Read the lines below. Copy out any that hold the string "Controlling".

==== Data entries ====

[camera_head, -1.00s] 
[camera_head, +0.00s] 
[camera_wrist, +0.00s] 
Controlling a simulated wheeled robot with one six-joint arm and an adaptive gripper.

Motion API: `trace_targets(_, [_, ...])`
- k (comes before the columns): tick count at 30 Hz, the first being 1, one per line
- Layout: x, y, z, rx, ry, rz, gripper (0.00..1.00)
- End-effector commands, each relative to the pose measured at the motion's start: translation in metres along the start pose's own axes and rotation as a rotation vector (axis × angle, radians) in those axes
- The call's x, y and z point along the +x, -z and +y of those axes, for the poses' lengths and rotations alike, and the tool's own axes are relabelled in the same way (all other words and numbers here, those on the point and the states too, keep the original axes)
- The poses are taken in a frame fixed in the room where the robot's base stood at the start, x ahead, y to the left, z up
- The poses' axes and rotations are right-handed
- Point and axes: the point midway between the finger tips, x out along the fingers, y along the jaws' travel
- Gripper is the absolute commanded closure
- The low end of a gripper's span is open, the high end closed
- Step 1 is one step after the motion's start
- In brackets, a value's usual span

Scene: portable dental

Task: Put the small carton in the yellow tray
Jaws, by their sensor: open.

====
==== Data entries ====

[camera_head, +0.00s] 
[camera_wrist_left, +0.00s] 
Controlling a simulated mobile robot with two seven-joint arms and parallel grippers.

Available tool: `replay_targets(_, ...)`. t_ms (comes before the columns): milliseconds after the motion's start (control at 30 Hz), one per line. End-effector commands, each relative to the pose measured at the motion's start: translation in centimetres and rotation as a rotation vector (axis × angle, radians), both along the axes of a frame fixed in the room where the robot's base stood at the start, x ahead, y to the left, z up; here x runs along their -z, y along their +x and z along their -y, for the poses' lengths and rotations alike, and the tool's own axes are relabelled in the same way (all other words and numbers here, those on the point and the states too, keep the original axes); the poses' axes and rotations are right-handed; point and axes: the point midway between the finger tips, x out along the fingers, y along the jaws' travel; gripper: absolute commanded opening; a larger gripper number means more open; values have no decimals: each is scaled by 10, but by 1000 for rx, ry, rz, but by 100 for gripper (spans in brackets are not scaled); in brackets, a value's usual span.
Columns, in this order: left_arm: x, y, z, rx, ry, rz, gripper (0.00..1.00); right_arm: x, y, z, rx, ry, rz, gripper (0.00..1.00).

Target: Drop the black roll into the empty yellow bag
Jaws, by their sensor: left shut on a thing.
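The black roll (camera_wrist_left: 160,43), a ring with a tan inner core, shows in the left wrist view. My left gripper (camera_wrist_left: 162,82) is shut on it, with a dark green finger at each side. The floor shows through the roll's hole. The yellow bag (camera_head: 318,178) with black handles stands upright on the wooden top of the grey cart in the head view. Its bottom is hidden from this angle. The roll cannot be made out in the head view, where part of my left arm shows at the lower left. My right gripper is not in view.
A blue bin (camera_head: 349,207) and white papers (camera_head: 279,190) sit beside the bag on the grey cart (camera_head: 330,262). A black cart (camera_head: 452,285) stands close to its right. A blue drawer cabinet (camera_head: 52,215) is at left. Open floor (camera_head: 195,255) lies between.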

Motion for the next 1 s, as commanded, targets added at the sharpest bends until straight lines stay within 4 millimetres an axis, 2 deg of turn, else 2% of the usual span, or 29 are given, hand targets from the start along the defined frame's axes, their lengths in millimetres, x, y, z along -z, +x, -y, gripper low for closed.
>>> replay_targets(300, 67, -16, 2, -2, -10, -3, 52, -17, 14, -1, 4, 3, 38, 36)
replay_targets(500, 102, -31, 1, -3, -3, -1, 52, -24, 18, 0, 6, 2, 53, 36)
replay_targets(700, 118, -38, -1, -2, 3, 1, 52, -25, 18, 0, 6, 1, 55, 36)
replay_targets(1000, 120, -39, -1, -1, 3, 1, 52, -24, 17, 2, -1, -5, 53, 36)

====

[Result of this exercise]
Controlling a simulated wheeled robot with one six-joint arm and an adaptive gripper.
Controlling a simulated mobile robot with two seven-joint arms and parallel grippers.

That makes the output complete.